460 words.
I write better in the morning, but tomorrow is an up and out day (again), so I thought I better get some words down today.
The pedometer hit 23k plus yesterday, and ‘only’ 19k plus today. I want to work on augmenting course design. My own weekend plans. I want to write notes for students to help with their making the most of their three day weekends. I want to submit a proposal for a session at a major conference next year. The words aren’t coming. Maybe I should try to go to sleep super early and get up at the crack of dawn to write tomorrow before I wear myself out doing just what I love.
Why does this type of teaching make me SO happy?
It is the joy of the first time. It is like I get to see each thing through the students’ eyes. The newness and awe are catching. The sense of wonder and curiosity. And, they ask the best questions.
Were ancestor masks made from human skin? No (thank goodness), but a valid question given the cultural difference.
What were togas made of? Wool, I think, but I’ll have to look it up, I said. They looked it up and reported back. Brilliant. Mostly wool, some linen.

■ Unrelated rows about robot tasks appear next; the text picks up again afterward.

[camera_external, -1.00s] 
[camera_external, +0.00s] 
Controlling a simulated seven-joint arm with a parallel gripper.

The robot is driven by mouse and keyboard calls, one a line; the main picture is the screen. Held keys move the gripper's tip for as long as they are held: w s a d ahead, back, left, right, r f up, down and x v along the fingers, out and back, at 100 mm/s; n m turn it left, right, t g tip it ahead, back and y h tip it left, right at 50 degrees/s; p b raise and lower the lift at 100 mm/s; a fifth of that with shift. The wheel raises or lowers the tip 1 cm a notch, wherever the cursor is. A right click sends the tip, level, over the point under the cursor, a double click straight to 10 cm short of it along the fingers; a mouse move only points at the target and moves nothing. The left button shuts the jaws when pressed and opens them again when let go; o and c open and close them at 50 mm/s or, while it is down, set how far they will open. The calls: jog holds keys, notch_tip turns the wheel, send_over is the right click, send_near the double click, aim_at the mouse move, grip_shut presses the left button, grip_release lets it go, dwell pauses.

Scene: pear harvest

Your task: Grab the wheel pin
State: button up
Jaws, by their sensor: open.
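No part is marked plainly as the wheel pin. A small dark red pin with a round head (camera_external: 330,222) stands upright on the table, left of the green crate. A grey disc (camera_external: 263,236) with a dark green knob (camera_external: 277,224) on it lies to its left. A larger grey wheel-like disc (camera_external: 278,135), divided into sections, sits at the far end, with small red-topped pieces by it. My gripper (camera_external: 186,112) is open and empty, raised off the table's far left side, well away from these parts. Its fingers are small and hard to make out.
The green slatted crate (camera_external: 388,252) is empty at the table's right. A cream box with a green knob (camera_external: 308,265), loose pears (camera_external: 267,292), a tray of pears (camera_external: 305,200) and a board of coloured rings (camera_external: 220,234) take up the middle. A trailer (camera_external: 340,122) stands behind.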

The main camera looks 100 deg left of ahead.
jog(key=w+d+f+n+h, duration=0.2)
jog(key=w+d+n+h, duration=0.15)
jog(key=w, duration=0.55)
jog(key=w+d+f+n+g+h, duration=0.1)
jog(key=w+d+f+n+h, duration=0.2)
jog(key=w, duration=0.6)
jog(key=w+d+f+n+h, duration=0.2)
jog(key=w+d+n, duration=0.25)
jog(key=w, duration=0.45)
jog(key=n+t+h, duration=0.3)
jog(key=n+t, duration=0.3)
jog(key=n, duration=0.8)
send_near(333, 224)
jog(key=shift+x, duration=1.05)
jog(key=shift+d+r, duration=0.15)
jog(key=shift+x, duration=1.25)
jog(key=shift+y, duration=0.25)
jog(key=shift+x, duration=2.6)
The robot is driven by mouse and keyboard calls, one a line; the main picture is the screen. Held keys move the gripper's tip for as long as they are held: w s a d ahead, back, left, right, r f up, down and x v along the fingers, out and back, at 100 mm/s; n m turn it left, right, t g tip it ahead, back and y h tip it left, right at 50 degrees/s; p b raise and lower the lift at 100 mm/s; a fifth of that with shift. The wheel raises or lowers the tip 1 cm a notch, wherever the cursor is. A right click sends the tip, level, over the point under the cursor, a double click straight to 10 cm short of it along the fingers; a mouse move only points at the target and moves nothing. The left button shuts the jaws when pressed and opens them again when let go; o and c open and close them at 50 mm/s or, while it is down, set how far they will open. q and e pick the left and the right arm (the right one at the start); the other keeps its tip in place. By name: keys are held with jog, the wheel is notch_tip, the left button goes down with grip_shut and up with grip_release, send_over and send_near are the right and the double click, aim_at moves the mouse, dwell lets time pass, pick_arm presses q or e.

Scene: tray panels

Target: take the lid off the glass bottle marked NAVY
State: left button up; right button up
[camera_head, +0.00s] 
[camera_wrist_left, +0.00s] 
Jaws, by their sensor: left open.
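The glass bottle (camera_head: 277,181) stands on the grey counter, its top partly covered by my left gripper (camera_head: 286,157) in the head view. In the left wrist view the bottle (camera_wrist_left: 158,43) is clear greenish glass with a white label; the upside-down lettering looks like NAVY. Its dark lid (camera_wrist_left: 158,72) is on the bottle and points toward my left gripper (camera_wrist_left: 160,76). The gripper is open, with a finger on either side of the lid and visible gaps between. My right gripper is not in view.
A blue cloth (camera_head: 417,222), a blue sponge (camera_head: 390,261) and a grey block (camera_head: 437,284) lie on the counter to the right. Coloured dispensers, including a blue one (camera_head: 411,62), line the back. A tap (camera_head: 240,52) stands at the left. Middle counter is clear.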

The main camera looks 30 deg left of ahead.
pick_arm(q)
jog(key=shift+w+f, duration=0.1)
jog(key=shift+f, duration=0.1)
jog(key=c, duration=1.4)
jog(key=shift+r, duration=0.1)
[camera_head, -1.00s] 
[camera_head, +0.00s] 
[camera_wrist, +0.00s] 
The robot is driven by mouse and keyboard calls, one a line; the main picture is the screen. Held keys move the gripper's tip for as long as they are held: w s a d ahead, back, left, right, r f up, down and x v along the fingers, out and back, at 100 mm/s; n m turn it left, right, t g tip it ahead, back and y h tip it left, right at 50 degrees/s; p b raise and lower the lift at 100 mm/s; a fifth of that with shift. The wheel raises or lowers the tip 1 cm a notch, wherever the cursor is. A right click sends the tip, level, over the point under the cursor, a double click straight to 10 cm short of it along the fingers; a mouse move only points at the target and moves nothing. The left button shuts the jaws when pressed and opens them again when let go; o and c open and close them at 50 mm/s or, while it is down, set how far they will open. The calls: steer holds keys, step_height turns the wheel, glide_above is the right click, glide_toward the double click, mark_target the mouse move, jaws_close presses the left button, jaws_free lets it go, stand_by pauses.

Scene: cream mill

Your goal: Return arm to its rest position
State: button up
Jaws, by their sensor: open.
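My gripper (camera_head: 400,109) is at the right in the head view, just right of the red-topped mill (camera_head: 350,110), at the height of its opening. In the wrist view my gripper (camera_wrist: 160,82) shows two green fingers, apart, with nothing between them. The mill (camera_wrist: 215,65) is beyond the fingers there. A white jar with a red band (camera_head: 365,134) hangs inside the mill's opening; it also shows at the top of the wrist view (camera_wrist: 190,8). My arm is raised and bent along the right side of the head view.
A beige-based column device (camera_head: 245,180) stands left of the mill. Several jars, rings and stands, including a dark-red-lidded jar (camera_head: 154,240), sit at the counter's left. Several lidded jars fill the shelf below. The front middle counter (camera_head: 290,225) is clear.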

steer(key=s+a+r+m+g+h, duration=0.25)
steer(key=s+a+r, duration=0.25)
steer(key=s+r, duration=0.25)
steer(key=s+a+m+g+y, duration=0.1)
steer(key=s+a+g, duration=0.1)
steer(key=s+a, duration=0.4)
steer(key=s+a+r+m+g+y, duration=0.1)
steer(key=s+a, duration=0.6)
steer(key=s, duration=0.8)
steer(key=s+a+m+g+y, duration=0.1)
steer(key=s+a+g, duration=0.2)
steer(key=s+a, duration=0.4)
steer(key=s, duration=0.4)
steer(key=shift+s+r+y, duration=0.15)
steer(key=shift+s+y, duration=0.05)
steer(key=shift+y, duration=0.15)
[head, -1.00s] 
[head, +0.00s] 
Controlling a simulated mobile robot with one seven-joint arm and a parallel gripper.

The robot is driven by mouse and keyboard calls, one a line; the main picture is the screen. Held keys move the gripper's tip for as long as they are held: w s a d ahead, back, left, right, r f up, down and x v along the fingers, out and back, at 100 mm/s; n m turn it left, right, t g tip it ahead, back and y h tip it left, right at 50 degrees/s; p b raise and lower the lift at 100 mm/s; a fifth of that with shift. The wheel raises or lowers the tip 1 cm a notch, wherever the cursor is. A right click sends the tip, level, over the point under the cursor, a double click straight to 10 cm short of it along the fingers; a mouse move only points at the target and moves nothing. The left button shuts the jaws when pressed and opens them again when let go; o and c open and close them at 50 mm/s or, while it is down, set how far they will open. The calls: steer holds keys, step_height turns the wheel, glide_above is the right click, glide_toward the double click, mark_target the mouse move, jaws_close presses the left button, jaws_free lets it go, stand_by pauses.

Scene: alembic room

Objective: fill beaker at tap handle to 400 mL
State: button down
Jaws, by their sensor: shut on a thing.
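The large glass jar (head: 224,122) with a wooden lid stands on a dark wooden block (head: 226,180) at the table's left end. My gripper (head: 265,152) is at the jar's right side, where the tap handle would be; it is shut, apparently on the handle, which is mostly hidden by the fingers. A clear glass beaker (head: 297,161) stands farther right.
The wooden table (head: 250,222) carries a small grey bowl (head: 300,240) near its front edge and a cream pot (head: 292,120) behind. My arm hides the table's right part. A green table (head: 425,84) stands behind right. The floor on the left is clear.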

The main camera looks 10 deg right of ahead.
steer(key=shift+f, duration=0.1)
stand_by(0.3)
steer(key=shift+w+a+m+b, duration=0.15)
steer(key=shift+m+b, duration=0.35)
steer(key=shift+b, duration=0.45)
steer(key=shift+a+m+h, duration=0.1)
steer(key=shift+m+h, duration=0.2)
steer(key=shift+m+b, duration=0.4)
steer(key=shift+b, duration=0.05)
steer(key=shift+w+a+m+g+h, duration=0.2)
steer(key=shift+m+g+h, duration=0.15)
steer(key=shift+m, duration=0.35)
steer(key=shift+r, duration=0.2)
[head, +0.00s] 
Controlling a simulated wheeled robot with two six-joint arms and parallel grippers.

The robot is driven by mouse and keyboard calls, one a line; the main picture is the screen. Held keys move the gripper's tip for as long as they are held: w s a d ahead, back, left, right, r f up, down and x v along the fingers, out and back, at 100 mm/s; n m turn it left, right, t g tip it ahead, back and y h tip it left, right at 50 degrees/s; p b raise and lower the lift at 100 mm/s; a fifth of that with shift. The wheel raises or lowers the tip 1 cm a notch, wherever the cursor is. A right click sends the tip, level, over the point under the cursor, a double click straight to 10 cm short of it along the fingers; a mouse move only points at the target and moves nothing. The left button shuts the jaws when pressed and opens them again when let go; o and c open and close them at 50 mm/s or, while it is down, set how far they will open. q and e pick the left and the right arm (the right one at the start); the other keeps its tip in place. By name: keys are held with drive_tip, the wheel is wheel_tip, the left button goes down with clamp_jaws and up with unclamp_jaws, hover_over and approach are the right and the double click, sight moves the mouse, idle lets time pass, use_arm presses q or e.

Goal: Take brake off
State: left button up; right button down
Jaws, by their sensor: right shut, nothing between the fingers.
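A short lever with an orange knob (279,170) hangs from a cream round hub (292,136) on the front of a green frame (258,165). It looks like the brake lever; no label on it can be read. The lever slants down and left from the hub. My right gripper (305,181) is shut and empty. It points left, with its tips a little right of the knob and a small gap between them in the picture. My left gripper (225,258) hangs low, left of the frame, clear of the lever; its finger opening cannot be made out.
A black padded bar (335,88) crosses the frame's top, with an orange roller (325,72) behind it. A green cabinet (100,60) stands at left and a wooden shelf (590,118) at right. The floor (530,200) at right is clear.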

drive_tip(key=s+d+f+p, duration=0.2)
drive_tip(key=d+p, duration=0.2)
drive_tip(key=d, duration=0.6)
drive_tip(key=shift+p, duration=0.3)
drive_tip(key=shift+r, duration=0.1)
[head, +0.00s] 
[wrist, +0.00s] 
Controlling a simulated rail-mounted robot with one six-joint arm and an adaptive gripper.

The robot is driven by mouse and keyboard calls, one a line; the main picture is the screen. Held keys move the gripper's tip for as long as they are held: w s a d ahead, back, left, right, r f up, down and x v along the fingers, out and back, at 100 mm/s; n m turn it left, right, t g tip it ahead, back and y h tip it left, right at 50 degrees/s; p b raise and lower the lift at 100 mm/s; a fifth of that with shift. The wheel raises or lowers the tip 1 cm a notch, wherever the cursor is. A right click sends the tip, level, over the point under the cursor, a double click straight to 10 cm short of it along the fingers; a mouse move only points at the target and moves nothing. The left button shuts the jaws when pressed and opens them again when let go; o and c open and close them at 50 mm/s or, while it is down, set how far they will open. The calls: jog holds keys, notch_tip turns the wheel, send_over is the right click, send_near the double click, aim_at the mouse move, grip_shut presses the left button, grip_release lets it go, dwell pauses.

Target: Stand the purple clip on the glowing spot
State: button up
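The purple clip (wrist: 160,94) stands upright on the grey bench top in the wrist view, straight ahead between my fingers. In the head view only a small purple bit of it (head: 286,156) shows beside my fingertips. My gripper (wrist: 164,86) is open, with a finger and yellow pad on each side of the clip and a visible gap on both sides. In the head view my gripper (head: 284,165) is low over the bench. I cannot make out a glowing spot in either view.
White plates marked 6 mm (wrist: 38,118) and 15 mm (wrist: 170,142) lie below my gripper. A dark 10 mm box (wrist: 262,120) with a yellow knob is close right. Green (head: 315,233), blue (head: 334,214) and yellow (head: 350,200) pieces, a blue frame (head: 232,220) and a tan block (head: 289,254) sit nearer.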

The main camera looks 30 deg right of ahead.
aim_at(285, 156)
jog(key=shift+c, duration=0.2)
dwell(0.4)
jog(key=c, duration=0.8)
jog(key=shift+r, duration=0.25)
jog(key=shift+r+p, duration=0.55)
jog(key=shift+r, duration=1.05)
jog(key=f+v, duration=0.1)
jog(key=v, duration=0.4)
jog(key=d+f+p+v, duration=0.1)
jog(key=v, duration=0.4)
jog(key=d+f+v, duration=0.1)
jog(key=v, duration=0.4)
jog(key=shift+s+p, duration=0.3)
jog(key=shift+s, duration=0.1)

I get to share my favorite facts:
- How fasces connect to fascism
- the one first name shared by all Roman women
- How older men tied back their foreskin to look less well endowed
I get to tell stories. Yesterday we did mythic foundation narratives versus archaeological foundation narratives. Today we did Lucretia (so much sexual violence in all these stories) and then Polybius, his own story, the story of Roman imperialism AND his influence on the US constitution through his recounting of the Republican constitution. I love a good yarn.
I also love some key vocab. So far we’ve introduced the following (listed here in order of my personal level of obsession).
- apotropaic
- spolia
- key stone
- Ionic
- Corinthian
- etiological
- eponymous
It’s funny, I start writing, even if I think I have nothing to say, and after a while the words just come.
I see the group coming together. I see those who are easy going. those who are nervous. Those who stick close to a buddy. I think of my twins at sleep away camp for the first time and wonder how the staff there is watching my children fit into the dynamics.
Below is a gallery of images. I hope you can see the joy and wonder, not just theirs, but my own.









Imitating statues feels silly and fun, but it is deeply usefully for understanding artistic intention! What does this pose feel like to hold? What might that convey about the intention of the statue?